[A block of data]

START

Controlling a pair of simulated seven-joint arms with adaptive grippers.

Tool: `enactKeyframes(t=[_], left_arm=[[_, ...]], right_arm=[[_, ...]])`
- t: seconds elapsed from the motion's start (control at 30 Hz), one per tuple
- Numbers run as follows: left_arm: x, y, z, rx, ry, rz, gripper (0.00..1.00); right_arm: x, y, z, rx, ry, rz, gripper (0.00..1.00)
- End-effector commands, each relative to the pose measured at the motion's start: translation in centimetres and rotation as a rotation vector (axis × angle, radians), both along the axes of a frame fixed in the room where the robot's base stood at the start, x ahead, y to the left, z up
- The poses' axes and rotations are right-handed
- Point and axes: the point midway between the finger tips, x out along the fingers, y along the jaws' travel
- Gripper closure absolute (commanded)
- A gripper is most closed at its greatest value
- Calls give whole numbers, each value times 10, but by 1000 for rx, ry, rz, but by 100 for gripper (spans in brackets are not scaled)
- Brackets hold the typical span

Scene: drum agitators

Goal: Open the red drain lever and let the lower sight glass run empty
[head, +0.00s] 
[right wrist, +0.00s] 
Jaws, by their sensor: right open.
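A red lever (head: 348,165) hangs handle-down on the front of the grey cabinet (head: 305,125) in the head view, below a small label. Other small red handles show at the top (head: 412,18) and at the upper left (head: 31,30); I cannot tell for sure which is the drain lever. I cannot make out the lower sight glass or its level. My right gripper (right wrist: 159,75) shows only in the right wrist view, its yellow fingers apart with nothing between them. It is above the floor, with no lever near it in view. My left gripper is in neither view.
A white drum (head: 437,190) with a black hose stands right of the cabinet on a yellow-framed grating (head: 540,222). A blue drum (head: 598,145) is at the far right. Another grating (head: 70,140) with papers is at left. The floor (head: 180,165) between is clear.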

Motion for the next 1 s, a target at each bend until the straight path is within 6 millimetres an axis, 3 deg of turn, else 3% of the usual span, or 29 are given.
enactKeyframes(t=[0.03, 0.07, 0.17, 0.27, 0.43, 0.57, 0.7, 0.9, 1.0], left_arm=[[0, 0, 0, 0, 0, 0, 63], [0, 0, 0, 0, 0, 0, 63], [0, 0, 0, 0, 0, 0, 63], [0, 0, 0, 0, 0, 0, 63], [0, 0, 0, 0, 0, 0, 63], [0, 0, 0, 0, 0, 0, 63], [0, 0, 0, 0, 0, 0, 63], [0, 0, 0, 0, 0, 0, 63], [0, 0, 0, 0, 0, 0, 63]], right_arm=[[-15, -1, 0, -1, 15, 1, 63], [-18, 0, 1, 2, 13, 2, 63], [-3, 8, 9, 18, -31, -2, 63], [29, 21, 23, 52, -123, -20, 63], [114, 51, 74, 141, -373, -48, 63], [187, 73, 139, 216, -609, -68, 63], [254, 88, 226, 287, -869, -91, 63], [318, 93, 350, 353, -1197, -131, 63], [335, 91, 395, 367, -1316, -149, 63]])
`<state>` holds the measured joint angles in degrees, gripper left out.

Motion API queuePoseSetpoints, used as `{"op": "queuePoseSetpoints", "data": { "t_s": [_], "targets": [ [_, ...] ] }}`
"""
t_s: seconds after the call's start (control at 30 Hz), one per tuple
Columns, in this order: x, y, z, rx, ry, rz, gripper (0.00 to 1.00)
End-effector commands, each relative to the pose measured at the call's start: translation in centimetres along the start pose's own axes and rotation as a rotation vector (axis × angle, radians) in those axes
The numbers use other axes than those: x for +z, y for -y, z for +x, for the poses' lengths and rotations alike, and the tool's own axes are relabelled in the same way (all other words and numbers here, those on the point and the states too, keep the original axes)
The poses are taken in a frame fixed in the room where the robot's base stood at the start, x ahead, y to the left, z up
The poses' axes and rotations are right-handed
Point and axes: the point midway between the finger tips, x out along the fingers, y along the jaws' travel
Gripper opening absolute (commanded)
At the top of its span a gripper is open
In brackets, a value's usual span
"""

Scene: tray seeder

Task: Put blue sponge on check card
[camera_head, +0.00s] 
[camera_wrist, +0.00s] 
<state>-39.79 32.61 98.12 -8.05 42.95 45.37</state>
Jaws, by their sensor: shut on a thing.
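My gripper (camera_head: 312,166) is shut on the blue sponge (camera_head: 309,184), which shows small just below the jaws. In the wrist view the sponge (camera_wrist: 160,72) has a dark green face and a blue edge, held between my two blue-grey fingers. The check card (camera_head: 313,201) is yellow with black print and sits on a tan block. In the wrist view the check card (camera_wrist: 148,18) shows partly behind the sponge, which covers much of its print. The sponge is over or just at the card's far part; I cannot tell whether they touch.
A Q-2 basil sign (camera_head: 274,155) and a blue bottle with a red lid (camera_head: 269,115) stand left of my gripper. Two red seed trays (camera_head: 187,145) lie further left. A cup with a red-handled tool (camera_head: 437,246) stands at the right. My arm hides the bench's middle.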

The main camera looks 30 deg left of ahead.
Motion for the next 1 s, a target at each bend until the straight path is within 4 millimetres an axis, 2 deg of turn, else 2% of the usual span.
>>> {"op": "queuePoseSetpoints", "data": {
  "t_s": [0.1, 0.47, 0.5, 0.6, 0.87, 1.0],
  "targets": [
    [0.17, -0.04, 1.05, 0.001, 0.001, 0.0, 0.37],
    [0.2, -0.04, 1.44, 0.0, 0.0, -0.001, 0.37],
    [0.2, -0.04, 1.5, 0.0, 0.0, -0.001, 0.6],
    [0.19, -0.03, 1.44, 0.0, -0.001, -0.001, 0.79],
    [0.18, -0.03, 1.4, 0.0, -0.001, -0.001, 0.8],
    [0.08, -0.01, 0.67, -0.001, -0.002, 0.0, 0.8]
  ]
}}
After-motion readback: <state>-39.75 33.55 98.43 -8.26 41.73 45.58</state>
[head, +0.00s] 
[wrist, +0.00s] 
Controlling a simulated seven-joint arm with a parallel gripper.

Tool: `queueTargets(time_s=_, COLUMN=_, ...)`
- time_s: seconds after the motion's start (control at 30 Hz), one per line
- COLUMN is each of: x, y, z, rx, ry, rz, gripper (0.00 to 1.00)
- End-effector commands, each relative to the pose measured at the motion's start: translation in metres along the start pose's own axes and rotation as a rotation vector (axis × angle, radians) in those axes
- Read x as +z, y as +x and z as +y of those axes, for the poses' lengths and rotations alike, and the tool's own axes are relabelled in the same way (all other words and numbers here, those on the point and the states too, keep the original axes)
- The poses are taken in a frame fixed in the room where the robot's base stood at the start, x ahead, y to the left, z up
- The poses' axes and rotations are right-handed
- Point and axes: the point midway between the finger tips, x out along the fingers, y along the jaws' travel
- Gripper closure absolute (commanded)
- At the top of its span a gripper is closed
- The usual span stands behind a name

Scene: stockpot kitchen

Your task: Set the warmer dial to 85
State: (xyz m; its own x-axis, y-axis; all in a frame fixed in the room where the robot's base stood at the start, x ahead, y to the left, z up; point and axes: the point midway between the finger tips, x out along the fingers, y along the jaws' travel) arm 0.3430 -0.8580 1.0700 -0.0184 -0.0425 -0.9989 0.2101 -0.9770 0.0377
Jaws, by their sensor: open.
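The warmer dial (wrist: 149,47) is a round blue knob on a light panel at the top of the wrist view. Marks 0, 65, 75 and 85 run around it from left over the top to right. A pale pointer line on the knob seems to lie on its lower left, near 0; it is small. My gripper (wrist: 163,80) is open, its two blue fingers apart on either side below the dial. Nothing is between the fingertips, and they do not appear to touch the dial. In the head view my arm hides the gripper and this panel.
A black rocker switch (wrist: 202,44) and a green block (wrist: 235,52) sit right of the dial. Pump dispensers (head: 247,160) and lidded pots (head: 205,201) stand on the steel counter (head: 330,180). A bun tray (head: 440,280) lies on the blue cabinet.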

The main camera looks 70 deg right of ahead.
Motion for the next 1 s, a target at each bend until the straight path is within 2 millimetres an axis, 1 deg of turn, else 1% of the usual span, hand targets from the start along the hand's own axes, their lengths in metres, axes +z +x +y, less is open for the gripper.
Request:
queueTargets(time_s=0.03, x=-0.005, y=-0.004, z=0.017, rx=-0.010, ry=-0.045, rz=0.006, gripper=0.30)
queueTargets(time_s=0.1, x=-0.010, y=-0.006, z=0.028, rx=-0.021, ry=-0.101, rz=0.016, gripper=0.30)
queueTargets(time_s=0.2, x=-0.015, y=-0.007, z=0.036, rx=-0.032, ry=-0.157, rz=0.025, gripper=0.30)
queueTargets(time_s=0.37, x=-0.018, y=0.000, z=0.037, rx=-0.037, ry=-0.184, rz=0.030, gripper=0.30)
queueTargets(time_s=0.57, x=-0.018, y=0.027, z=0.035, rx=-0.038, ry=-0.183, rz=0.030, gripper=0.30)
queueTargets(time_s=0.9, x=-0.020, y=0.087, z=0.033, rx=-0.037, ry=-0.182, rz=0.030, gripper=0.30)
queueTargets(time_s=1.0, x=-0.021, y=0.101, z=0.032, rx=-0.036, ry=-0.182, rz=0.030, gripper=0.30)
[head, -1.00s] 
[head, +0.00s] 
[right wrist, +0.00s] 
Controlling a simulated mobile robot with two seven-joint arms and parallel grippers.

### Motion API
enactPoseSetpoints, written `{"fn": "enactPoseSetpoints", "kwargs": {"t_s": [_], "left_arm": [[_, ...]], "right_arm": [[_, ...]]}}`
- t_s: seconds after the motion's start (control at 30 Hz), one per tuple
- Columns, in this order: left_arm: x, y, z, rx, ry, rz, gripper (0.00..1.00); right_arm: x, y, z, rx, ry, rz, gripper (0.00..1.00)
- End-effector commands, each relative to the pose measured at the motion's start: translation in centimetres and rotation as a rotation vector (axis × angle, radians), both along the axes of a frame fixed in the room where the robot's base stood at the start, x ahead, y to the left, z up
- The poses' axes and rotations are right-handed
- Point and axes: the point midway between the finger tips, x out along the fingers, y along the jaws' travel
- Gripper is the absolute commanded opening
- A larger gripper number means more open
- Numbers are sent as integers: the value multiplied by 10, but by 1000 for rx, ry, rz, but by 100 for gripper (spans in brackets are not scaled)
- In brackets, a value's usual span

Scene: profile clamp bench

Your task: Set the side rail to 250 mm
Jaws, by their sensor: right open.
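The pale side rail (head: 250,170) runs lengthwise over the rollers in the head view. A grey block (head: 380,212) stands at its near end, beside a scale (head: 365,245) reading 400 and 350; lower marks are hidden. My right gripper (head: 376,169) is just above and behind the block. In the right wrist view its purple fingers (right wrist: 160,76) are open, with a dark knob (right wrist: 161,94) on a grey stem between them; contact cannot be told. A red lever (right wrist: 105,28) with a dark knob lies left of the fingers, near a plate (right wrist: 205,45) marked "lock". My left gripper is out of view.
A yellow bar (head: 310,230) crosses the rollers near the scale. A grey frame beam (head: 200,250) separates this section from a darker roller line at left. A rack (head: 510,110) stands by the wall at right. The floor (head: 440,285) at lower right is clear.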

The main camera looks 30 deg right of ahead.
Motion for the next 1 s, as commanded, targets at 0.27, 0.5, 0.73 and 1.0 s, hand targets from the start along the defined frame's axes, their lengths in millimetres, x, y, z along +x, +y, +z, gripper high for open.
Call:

END

> TASK PROMPT: Everything from the line that contains "Controlling a simulated seven-joint" to the line that contains "- COLUMN is" must be transcribed exactly, both end lines included.

> EXPECTED OUTPUT:
Controlling a simulated seven-joint arm with a parallel gripper.

Tool: `queueTargets(time_s=_, COLUMN=_, ...)`
- time_s: seconds after the motion's start (control at 30 Hz), one per line
- COLUMN is each of: x, y, z, rx, ry, rz, gripper (0.00 to 1.00)

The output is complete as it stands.